-- Start of Dataset records --
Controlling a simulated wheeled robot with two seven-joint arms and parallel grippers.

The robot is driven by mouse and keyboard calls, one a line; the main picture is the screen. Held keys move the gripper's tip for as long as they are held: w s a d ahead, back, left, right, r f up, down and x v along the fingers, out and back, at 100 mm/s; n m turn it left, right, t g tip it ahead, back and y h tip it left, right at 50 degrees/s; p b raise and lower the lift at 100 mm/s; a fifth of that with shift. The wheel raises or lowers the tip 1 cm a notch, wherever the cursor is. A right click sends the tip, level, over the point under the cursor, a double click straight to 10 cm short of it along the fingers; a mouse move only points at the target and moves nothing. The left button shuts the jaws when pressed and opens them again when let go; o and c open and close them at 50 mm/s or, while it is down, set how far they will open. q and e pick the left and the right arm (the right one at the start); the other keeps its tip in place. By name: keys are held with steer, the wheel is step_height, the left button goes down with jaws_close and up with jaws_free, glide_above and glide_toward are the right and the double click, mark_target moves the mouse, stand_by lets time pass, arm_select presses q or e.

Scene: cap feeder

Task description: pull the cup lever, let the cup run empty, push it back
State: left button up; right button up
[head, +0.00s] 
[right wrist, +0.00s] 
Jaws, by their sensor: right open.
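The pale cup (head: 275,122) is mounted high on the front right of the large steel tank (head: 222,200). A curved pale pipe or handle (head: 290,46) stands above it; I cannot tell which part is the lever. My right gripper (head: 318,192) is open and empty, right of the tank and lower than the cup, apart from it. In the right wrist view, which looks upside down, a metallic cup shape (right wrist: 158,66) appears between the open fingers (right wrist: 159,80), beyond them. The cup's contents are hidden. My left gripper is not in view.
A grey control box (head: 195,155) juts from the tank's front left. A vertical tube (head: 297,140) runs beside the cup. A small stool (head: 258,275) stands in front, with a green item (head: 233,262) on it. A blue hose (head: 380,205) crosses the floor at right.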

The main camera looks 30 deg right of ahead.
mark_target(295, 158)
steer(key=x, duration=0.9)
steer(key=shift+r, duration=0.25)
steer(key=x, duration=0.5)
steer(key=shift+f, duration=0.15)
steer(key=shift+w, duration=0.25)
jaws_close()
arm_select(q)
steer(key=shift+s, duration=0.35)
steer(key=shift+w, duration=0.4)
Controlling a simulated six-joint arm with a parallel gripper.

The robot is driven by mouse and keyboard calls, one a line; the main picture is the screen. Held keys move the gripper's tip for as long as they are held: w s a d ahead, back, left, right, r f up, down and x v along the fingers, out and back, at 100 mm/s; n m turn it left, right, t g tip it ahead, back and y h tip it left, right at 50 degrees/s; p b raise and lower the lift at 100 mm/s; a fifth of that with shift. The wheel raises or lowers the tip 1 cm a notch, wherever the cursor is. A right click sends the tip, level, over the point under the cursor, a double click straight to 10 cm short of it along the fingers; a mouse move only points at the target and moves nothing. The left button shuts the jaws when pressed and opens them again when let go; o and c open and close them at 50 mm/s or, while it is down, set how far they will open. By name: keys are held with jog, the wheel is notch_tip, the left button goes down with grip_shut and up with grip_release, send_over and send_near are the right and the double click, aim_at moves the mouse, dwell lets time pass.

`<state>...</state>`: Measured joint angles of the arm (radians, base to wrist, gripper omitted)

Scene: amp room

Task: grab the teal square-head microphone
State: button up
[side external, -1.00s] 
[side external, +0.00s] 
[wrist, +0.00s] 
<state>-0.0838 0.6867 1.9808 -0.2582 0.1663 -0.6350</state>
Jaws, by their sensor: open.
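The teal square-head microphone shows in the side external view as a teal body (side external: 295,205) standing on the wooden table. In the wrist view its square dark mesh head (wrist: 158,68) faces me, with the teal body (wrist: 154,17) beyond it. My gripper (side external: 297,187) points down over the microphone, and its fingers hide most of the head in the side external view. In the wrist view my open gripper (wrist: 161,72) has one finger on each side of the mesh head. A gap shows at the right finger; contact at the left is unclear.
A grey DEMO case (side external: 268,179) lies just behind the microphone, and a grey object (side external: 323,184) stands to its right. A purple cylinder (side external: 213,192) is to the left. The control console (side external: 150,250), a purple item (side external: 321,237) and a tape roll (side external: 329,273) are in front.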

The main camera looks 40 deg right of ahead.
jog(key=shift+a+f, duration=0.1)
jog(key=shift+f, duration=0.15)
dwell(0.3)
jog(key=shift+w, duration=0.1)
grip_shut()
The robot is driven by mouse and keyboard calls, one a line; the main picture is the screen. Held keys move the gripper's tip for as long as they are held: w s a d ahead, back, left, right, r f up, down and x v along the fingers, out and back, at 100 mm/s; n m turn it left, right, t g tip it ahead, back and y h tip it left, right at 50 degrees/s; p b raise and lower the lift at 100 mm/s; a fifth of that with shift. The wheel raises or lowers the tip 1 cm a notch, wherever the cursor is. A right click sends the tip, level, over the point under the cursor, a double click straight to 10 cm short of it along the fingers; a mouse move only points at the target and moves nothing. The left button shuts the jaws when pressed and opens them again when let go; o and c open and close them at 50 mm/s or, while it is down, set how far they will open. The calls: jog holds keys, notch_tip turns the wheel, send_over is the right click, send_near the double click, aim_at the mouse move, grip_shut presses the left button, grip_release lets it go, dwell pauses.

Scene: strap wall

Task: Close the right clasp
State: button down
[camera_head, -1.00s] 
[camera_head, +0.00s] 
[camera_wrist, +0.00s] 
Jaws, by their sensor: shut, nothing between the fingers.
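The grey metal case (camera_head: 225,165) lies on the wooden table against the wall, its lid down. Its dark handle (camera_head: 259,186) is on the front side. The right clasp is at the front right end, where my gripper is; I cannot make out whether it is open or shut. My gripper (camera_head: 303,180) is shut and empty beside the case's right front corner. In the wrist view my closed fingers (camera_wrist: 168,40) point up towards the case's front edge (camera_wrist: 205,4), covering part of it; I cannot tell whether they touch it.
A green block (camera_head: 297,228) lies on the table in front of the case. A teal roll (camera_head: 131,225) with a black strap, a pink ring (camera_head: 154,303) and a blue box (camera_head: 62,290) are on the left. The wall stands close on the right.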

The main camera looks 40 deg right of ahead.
-- End of Dataset records --
▶ _Directive_
Copy each line in the data that holds the word "simulated".

▶ _Result for this exercise_
Controlling a simulated wheeled robot with two seven-joint arms and parallel grippers.
Controlling a simulated six-joint arm with a parallel gripper.

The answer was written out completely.